On the pitch, Kristine Hegland is capable of fulfilling many roles, something which marks her out as a player of great quality. But the young Norwegian is aware that one person can only do so much, and does not hesitate to dish out useful pointers to keep her team-mates on the right track.
A glance at the precocious Scandinavian’s impressive CV reveals an appearance at the FIFA Women’s World Cup Germany 2011™, as well as previous experience of the FIFA U-20 Women's World Cup, at Chile 2008, and all of this before she has even turned 20. The youngest member of the squad four years ago, she travelled to South America with her eyes and ears wide open, ready and willing to learn as much as possible.
And she has not forgotten how valuable an experience it was. “I’m sure it’ll be of great help,” she told FIFA.com. “I know what to expect. I’m familiar with this level, and that will no doubt enable me to better prepare myself – mentally and physically – for our matches,” she continued.
Among her many qualities, Hegland is highly organised, leaving nothing to chance. “Hopefully the experience will also help me to make the right choices, particularly in terms of when and what to eat and drink, or the amount of rest that I need, and all the other little details that a footballer has to think about,” explained the Norwegian skipper.
Small country, big results
By covering all possible angles, she will be keen to avoid a disappointing conclusion similar to the one endured by the Norwegians at last year’s UEFA European Women’s U-19 Championship, just when they appeared to have perfectly negotiated the prestigious tournament.
But that was not taking into account the superiority of Germany, who beat Jarl Torske’s charges twice, once in a tight group-stage encounter (3-1), and again in the final, by a much more comprehensive scoreline of 8-1.
It was a result that reminded Hegland and Co of the work still required to compete with the world’s elite teams. “Germany are a very strong side, and not just at U-20 level,” pointed out the versatile Norwegian.
“They have several players that are both skilful and physically imposing. We can learn a lot from them,” she said, before adding, “But you also have to remember that they have a much bigger pool of players to choose from than a small country like Norway.”
With a population of just four million, the northern European nation nevertheless managed to claim runners-up spot at the 2011 continental contest in Italy. Despite the heavy defeat suffered in the final, it remains a laudable achievement.
“It’s never much fun to lose a game, and even less so when it’s a European Championship final,” said Hegland, who also participated in one of Norway’s ‘big’ FIFA Women's World Cup matches in 2011, a 2-1 loss to Australia.
“I can’t remember exactly what I said to my team-mates in the dressing room after the European final, but we were very down. The match wasn’t a fair reflection of how we’d played during the rest of the tournament.
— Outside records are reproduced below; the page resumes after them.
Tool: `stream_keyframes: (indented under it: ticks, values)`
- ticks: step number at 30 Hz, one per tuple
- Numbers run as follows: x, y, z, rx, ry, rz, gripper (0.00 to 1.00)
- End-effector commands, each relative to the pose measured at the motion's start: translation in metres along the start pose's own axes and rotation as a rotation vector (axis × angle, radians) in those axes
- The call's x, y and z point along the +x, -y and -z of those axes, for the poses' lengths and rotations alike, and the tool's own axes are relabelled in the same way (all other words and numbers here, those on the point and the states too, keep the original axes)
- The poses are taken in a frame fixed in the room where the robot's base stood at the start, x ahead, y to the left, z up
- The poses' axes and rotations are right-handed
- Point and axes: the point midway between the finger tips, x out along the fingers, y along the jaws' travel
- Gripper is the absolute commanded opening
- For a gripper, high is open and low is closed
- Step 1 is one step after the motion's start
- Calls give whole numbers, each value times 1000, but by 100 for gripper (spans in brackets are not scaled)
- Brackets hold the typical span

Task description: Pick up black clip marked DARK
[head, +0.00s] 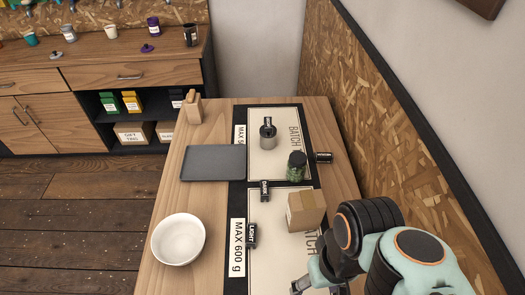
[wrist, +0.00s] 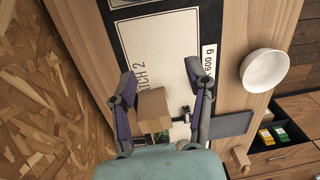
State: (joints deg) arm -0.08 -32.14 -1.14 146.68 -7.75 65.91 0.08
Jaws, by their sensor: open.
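A small black clip (head: 265,190) lies on the dark band between the two batch mats in the head view; its white lettering seems to read DARK. A second black clip (head: 251,235), seemingly marked LIGHT, lies nearer, left of the cardboard box. My gripper (head: 314,284) is at the bottom of the head view, partly cut off, nearer than the box and apart from the clips. In the wrist view my gripper (wrist: 160,82) has its two fingers spread wide, with nothing held. A small black clip (wrist: 187,113) shows beside the right finger; its marking is unreadable there.
The cardboard box (head: 306,210) stands on the near mat. A green-filled jar (head: 296,166), a grey can (head: 267,139) with a black clip on top, and another black clip (head: 323,157) are farther back. A grey tray (head: 214,163) and white bowl (head: 179,239) lie left. An oriented-strand wall bounds the right.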

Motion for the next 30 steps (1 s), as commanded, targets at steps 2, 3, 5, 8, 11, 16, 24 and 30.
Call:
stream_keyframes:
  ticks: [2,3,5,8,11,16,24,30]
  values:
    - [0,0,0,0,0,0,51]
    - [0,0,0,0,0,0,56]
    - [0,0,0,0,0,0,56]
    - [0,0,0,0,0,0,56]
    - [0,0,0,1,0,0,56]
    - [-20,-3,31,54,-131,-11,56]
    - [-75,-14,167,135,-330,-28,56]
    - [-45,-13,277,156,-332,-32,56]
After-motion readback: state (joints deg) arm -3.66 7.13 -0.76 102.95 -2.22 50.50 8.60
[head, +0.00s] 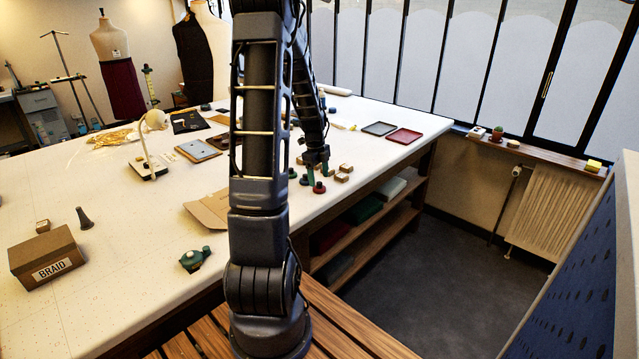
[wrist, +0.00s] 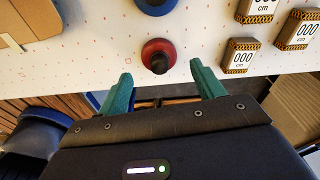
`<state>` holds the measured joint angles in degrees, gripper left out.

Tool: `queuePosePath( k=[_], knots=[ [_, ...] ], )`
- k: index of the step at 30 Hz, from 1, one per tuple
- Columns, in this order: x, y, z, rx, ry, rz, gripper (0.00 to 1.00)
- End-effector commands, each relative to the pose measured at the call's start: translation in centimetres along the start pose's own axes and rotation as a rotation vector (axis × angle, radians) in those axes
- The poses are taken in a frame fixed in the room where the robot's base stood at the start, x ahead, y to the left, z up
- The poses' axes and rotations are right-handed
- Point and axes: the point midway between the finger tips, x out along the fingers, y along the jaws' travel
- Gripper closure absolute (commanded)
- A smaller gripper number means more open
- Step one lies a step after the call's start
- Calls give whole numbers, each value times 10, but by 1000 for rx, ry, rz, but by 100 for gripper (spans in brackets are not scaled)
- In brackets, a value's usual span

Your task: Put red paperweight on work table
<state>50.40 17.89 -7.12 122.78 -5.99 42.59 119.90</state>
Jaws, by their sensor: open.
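The red paperweight (wrist: 158,57), round with a dark knob on top, stands on the white work table (wrist: 100,50) near its edge in the wrist view. In the head view the red paperweight (head: 319,188) is a small shape at the table's right edge. My gripper (wrist: 160,85) has green fingers spread apart with nothing between them. The paperweight lies just beyond the fingertips, roughly midway between them. In the head view my gripper (head: 316,172) is above that spot, and my arm hides part of the table.
A blue paperweight (wrist: 155,4) is just behind the red one. Several small boxes marked cm, one here (wrist: 241,56), stand to the right. A cardboard piece (wrist: 30,22) lies at left.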

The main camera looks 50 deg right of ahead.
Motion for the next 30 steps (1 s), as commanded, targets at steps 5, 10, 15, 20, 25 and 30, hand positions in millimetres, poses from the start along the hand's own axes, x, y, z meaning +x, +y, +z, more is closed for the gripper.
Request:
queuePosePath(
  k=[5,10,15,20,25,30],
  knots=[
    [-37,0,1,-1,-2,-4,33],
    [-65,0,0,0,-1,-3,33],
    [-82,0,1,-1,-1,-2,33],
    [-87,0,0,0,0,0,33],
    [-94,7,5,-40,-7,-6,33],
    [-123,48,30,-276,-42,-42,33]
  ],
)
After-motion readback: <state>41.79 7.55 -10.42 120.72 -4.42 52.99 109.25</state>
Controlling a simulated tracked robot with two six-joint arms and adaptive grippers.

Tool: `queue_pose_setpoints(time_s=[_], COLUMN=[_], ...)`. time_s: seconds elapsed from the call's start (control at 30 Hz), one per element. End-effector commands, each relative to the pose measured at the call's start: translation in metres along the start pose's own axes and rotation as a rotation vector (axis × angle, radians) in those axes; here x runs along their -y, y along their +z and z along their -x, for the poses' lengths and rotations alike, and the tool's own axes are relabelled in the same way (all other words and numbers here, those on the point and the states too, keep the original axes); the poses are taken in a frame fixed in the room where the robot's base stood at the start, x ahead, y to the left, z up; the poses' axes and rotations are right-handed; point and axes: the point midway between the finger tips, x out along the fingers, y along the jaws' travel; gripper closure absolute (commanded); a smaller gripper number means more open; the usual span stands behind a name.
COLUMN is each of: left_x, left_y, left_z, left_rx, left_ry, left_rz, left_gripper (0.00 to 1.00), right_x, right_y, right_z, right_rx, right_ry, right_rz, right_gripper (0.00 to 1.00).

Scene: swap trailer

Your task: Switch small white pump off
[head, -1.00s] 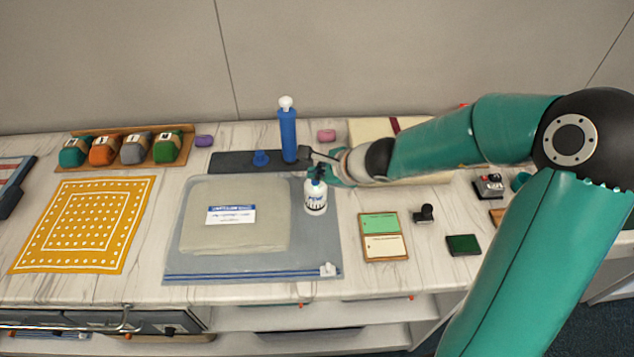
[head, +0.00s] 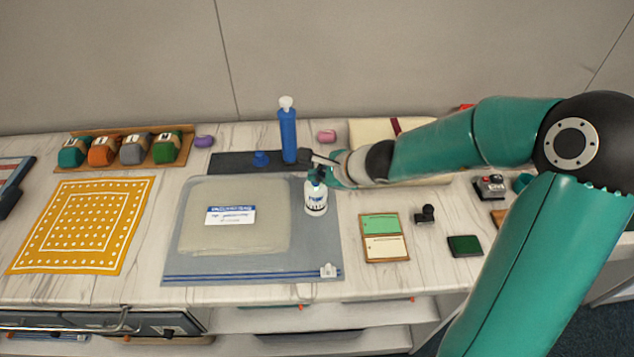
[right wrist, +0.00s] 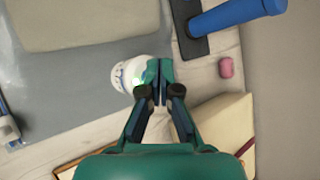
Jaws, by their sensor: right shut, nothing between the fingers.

But after a few days, I realised that what we’d accomplished was really quite special, and is something that we can be proud of,” she added.
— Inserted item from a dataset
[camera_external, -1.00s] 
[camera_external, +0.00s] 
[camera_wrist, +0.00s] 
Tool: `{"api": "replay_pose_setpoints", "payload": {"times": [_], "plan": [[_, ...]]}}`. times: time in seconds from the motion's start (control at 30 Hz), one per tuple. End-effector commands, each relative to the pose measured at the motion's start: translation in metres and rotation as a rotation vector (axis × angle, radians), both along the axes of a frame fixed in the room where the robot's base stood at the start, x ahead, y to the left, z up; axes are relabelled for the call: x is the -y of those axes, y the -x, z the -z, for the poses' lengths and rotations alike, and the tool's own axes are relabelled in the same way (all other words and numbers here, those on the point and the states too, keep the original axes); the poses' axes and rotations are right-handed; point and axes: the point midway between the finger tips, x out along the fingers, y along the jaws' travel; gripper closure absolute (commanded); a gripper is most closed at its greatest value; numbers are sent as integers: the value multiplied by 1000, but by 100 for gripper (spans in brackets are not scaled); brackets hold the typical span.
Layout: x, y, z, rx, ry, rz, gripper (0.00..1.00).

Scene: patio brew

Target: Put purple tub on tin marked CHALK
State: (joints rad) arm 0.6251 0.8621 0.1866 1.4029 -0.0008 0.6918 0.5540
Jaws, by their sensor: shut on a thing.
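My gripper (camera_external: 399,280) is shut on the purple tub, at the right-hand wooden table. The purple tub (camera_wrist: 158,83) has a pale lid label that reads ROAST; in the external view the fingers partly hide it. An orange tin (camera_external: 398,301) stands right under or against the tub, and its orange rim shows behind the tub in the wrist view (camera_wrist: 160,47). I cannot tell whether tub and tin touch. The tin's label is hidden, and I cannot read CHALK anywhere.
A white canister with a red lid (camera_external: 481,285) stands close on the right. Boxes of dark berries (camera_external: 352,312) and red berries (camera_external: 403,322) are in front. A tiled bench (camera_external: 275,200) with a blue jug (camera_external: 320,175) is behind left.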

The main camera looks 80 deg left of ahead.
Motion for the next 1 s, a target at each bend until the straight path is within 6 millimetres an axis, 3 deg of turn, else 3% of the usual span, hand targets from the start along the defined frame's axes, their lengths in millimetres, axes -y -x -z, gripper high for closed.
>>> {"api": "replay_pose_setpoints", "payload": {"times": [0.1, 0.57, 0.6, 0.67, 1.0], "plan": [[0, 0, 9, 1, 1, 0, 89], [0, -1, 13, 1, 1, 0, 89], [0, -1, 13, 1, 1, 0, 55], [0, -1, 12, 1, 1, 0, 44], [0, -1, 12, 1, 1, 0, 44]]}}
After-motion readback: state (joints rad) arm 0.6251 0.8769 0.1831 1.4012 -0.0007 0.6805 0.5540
For Hegland, that feeling of pride comes with a combination of humility and respect for those that have gone down this path before her. But instead of the usual global icons such as Lionel Messi, Cristiano Ronaldo, Marta or Birgit Prinz, her idols have more of a local flavour to them. “Even though he’s retired now, Ole Gunnar Solskjaer will always be my role model,” said the player who plies her trade with Bergen-based Arna-Bjornar.
Understandably, she also holds the Norway side that lifted the FIFA Women’s World Cup in 1995 in high regard. “We’re lucky enough to have two of them in our backroom staff, Ann Kristin Aarones and Heidi Stoere. They’ve got a wealth of experience and are always there at our training sessions. What those players managed to do is the dream of any female footballer,” she explained.
That is a dream that Hegland shares, of course, even though she is not quite as clear as to the position on the pitch from which she might achieve that feat. “I’ve played just about everywhere,” she said with a smile.
“With my club, I usually play in midfield, but I’ve also been used in defence and up front. I’ve played at full-back with the senior Norway set-up, and in this team I’m on the wing. This season, I’ve played every position apart from goalkeeper!” she continued.
While filling in between the sticks is unlikely to be part of her future, she has put a plan in place for when she eventually hangs up her boots. “I’m studying psychology,” stated the 19-year-old.
“We don’t have a long career and don’t earn as much as male players. And so getting a good education is a natural step and will be very important after I’ve stopped playing. Although I hope to make a living from football for a few years still,” she said.
Although Hegland may not yet know what her best position is, she likely has a long career ahead of her in which to figure it out.